If the dress is more fitted, has a special fabric, or will be photographed, you may want a more supportive shapewear option. The key is to test the full outfit before the event. Sit down, walk, and check where the garment starts and ends. If the dress has a thigh slit, a long short may show. If it is low-backed, a standard bodysuit may not work. Occasion wear is where cut matters more than compression alone.

Example 3: Trousers and a tucked blouse

A smoothing brief or short can help create a cleaner waistband area without requiring a full-body solution. This is a good example of choosing less shapewear, not more. You may not need thigh shaping or bust support at all.

Example 4: Full bust with a fitted dress

If you have a fuller bust, a bodysuit that tries to replace your bra may or may not give enough support. In many cases, shapewear works better when paired with a bra that already fits your shape and support needs. See our guides on best bras for large bust support and best bras by breast shape if you are building the outfit from the top down.

Example 5: Small bust or minimal shaping preference

If you prefer a lighter, less structured base layer, a soft shaping brief or smoothing short may be enough. Shapewear does not have to create dramatic contouring to be useful. Sometimes the most flattering result is simply removing friction under clothing. If bra styling is part of your outfit choice, our guide to best bras for small bust may help you create balance without overcomplicating the look.

Example 6: Plus size shapewear shopping

When shopping for inclusive lingerie and shapewear, look closely at whether the garment is designed with proportionate rises, reinforced panels, comfortable leg openings, and realistic bust accommodation. Strong compression without thoughtful patterning can feel harsh and still fail to smooth well. The best plus size shapewear usually respects movement, not just compression.

Common mistakes

A few buying habits cause most shapewear frustration. Avoiding them can save time and returns.

  • Buying for aspiration instead of use: If you only wear fitted formalwear twice a year, you probably do not need your first piece to be the strongest one available.
  • Sizing down: This rarely creates a smoother result. It more often creates digging, rolling, and visible transitions.
  • Ignoring outfit details: Neckline, hemline, slit height, fabric cling, and bra style all affect what works.
  • Choosing too much coverage: A full bodysuit is not always better than a shaping brief. Extra fabric adds more places for fit issues.
  • Skipping a wear test: Try shapewear with the exact outfit before an event.
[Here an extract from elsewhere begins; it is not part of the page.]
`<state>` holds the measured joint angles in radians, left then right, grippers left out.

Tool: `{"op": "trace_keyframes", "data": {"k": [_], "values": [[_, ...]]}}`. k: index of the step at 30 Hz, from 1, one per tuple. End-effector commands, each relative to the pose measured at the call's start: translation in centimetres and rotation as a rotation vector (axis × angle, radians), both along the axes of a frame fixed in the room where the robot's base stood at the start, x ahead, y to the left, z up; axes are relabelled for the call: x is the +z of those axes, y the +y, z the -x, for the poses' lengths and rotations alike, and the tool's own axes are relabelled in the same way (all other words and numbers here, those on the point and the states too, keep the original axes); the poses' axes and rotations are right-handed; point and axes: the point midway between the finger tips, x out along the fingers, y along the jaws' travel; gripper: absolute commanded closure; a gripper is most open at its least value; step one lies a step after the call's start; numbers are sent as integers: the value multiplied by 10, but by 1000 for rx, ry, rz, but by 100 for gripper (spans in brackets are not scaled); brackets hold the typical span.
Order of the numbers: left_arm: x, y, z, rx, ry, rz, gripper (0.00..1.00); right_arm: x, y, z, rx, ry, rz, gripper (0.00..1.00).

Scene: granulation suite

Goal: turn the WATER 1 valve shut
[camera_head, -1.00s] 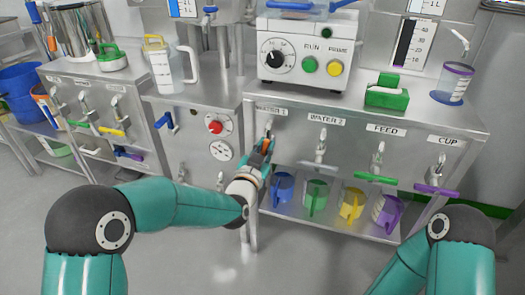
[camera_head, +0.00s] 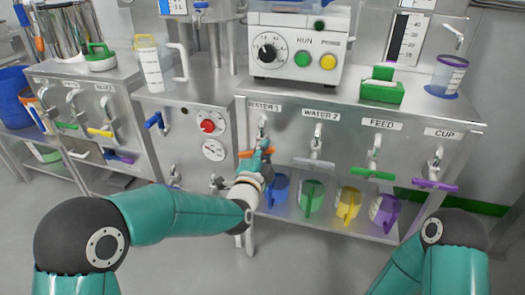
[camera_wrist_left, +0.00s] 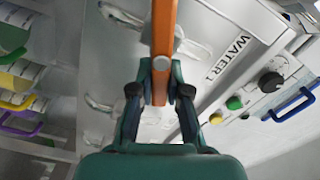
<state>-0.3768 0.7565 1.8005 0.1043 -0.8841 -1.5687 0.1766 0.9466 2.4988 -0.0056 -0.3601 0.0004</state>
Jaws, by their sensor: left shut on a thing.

Check standing, sitting, walking, and bathroom practicality.
  • Forgetting climate and comfort: Heavy compression may feel very different in warm weather or during a long celebration than it does in a quick fitting.
  • Expecting shapewear to replace fit problems in clothing: If a dress is too small, too sheer, or cut awkwardly, shapewear can only do so much.

One more mistake is treating shapewear as separate from the rest of your lingerie drawer. The smoothest result usually comes from coordination: bra, underwear line, dress fabric, and shapewear should all work together.

When to revisit

Revisit your shapewear choices whenever the input changes. That may sound obvious, but it is the reason this topic stays useful over time.

Come back to this guide when:

  • Your wardrobe changes: A shift from officewear to occasion dressing, or from trousers to body-skimming dresses, may call for different cuts.
  • Your size or proportions change: Even small measurement changes can affect rise, compression, and comfort.
  • You start shopping new brands: Fabric feel, panel placement, and sizing consistency vary widely.
  • New shapewear constructions appear: Bonded finishes, lighter technical fabrics, and integrated support features can change what feels best.
  • Your comfort priorities change: You may decide you want less compression, more breathability, or easier all-day wear.
  • You are dressing for a different occasion: Bridalwear, holiday outfits, workwear, and travel each ask for something slightly different.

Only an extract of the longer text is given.